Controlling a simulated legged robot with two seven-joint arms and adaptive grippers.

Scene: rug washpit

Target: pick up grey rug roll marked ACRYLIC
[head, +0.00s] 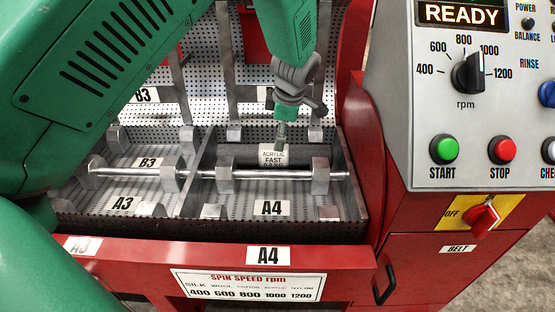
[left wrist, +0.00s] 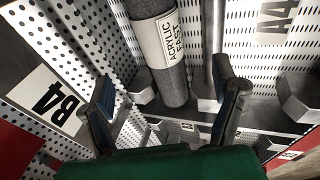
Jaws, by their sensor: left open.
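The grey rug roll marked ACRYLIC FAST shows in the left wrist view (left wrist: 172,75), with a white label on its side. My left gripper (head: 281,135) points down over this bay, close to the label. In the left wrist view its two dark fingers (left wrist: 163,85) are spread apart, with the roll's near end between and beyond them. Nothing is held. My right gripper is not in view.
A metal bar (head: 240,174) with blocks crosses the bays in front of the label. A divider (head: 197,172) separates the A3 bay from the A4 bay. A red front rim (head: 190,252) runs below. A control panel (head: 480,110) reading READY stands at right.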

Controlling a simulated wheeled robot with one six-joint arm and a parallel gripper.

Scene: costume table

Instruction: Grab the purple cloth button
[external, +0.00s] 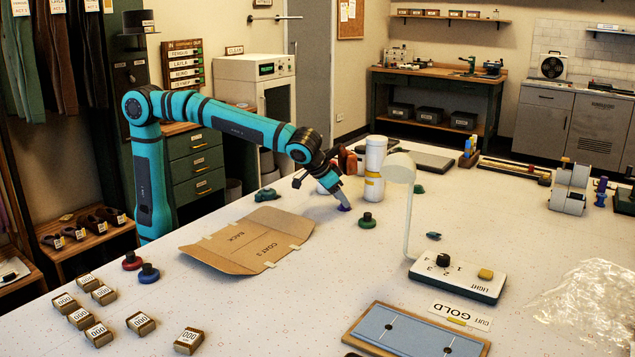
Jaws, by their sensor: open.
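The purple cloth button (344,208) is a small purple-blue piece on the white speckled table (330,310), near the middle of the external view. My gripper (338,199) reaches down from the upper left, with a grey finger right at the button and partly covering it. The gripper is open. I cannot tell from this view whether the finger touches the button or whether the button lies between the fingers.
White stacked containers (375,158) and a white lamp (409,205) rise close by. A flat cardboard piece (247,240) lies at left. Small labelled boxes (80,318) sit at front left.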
..............................
[AIM OF THE EXERCISE]
From the records above, copy every line that holds the word "Scene".

[TASK ANSWER]
Scene: rug washpit
Scene: costume table

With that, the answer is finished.